The story does not end there! In 1990 on Israel’s 42nd Independence Day Celebration, Ida was invited to be one of the 12 torch lighters at the ceremony on Mt. Herzl. The theme that year was dedicated to the Hebrew Language.
When Ida lost her husband, she moved down to be near her sister in Ramat Gan. At the time of our meeting them, the two sisters had just returned from their first visit to Lithuania since their arrival in Israel in the 1960s.
“It finished us both!” Batsheva explained. “Nothing was left of our old world. We went back to Kelem and found nothing. It was indeed a Felled Tree with all the leaves and branches gone. We did find the Christian woman who saved us. She was still alive and in her nineties. We took all kinds of Christian souvenirs from Israel. Naturally we knew exactly what to buy them!!” Batsheva laughed.
She went on to explain that there were many Jews who converted to Christianity under pressure. “We went to visit an old friend who converted. He was eighty years old, and still married with a grown up family. We sat with him and whilst his wife was out of the room making tea, we whispered to him, ‘Nu, Zvi (which was his real Jewish name).

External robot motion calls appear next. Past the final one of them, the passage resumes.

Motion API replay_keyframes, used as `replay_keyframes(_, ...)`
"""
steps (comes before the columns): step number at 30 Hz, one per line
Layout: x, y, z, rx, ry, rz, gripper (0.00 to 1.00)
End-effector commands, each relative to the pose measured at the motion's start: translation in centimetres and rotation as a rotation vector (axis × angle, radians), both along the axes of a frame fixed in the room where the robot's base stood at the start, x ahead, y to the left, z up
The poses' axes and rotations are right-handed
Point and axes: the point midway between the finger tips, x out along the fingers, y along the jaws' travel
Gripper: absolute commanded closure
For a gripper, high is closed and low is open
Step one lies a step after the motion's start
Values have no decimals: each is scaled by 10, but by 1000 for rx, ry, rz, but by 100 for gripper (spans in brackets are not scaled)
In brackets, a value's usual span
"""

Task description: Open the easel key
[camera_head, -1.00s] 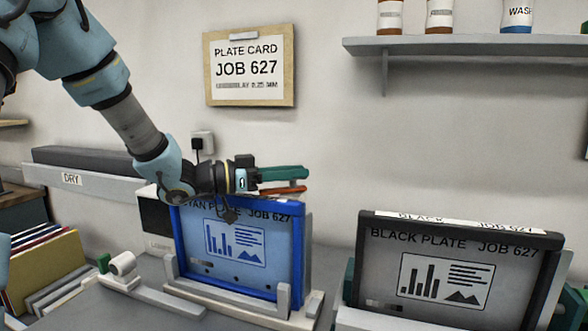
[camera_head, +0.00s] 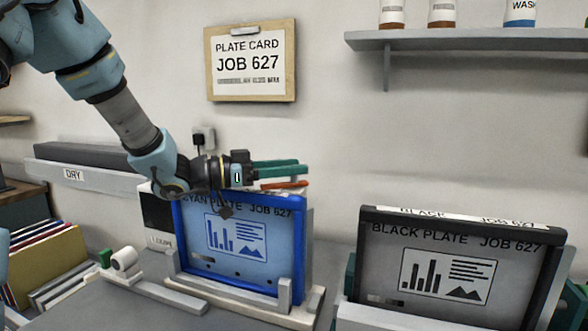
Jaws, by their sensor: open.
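The blue-framed cyan plate, JOB 627 (camera_head: 240,265), stands upright on a grey easel-like stand (camera_head: 285,297). My wrist covers part of the plate's title. I cannot tell whether this is the easel key.
The black plate (camera_head: 450,262) stands in its own holder at right. Coloured folders (camera_head: 45,262) stand at far left. A plate card (camera_head: 250,62) hangs on the wall, and a shelf with bottles (camera_head: 470,40) is at upper right. The wall right of my gripper is clear.

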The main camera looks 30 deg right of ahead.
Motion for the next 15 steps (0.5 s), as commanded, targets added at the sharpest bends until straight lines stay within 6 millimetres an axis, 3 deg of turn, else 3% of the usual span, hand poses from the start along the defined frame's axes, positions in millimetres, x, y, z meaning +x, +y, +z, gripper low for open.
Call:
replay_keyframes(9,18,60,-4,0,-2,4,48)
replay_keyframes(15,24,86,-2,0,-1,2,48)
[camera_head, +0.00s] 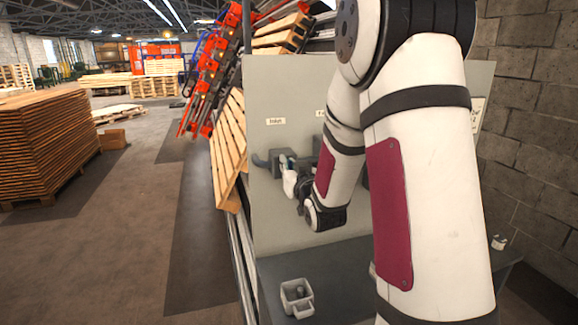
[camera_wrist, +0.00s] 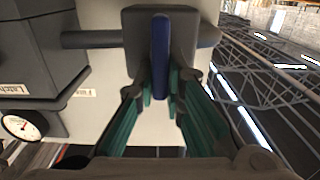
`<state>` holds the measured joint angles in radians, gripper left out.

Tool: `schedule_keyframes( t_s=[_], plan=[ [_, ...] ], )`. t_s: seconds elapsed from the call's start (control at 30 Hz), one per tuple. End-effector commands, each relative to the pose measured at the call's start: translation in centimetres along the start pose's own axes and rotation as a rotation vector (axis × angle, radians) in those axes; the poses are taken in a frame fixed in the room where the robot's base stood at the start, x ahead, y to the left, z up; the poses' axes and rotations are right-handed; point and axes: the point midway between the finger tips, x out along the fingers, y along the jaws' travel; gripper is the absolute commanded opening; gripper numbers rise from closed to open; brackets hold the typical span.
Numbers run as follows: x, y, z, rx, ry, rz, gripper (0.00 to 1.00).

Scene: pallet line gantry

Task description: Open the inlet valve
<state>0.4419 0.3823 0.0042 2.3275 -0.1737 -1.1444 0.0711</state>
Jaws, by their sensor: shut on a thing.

What’s with the religion? Are you still a firm believer in Catholicism?’ He leaned forward and whispered loudly in my ear: ‘Elokai Elokei Avotai – My G-d is the G-d of Abraham, Isaac and Jacob.’” Epilogue
In 2014, my wife and I made aliyah. Sadly we did not keep in touch with the two sisters. Their stories continued to haunt me. Recently I found their book on one of the bookshelves. Now that my Hebrew is significantly improved I began to read it.  The memories of our meeting and their life stories came flooding back. An Israeli friend helped me to Google their names. I discovered that Batsheva passed away in 2013 whilst Ida died in April 2017. There was a bereavement notice about Ida with a phone number. I decided to call the number and found myself talking to Batsheva’s younger daughter, Hadas. She helped to fill in some of the gaps and this spurred me on to record their amazing story.